The Hollywood fantasy Troy of Brad Pitt et.al. has, for better or worse, etched faces to the names of the gods, immortals and mortals. The Hollywood producers were kind enough to leave behind one of the props used in the film, a Trojan horse, forever validating the ancient myth with a Hollywood myth prop – sort of a myth squared. Both these Troy’s are defined as ancient Greek.
Finally, there is the real Troy, the one we visited.
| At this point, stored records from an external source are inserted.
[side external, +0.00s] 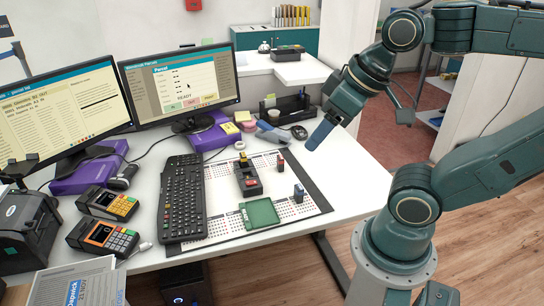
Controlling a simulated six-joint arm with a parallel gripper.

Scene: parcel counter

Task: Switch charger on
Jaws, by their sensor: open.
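I cannot tell the switch's position at this size. My gripper (320,134) hangs above the back right of the board, up and to the right of the device. It is open, apart from the device, and nothing shows held in it.
A green tray (260,214) and two small upright blocks, one red-topped (280,163) and one blue (298,193), are on the board. A keyboard (182,198), card terminals (108,204) and monitors (184,84) fill the left. An organiser (286,107) stands behind.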

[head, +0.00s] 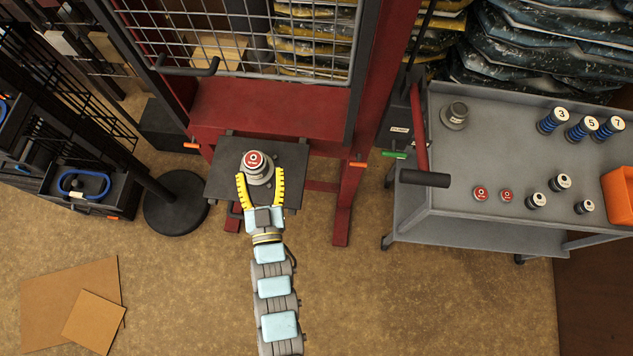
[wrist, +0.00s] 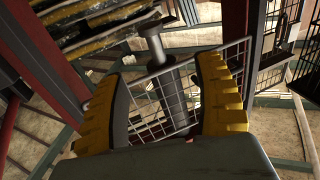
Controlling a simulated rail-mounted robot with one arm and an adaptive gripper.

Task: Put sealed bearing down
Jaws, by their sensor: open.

It is an archeological dig, it is not exciting; no granite buildings to stir the imagination, no ancient columns standing in slight disrepair, a World Heritage site certainly but with few tourist buses to be found.
Yet for the past 150 years it has been, when money for digging was available, providing profound insights into the lives of those who lived in the region for thousands of years. Troy has been occupied continuously since 3000 BC. It is defined in layers, at least nine of them; each of which represents a long era of habitation by a unique culture. Each offers a rich motherlode of evidence to archeologists, informs them and allows them to reconstruct the lives of its residents.
Troy is in Turkey, its history links modern day Turkey to the history of the Aegean Sea, a history that we mostly, wrongly, define as Greek. Our erroneous conceit is that ancient history belongs to the Greeks, yet the Ionic region was a polyglot of city states that traded and fought each other over centuries; the region was neither dominated nor overwhelmingly influenced by any one of them. Turkey is as rich and as worthy of study as Greece.
We visited Semena, an Island off the Mediterranean coast near Kekova, where a Lycian community thrived in the fourth century BC. A mountain fortress with a 300 seat amphitheater are remarkably well preserved as are many Lycian sarcophogi.
We toured another World Heritage site at Hierapolis, above the white calcium carbonate travertine cliffs of Pamukkale, an ancient spa town with its own hot springs that dates back to the second century BC. Besides the spa, the 15,000 person amphitheater captivates with a view over the valley and a remarkable stage front.
The highlight of our Turkey tour was Ephesus, our group favorite with a wow factor that was off the scale. Founded in the tenth century BC, it was one of the ten cities of the Ionian League, a major center of commerce under the Romans with a population said to have been over 50,000 and was one of the seven churches of Asia listed in the Book of Revelations. The two story library is jaw-dropping beautiful.
The 24,000 seat theater is one of the world’s largest and is remarkably well preserved.
The terraced apartment complex currently being restored reveals mosaics, wall paintings and thinly cut marble facings that draw us closer to the daily life of the rich Roman inhabitants than anything I have experienced. The whole complex is massive; several hours fly past as we explore the buildings, marvel at the complexity of this city and imagine ourselves living in these terraced houses; it is a must see.
Turkey offers many reasons to visit; its people are invariably friendly and gracious, the food is spectacular (I became addicted to fresh grilled sea bass), the interior is rugged and unspoiled, and the coastline is intriguing, beautiful and pristine (Not an all-inclusive beach resort in sight); all reasons for a long tour.
The real treat, the surprise, the sweet spot, is the history. I have the movies, the myths, the ancient stories and poems in my head; I now have real visual and tactile awareness, knowledge, to form and reform my own opinions. Turkey’s rich history unfolds for me, beguilingly reveals itself, adds new dimensions to my understanding of the past, widens my perspective, informs my understanding and enriches me with a more complex understanding of the history of humankind.
How else would I like to learn, where else would I rather be?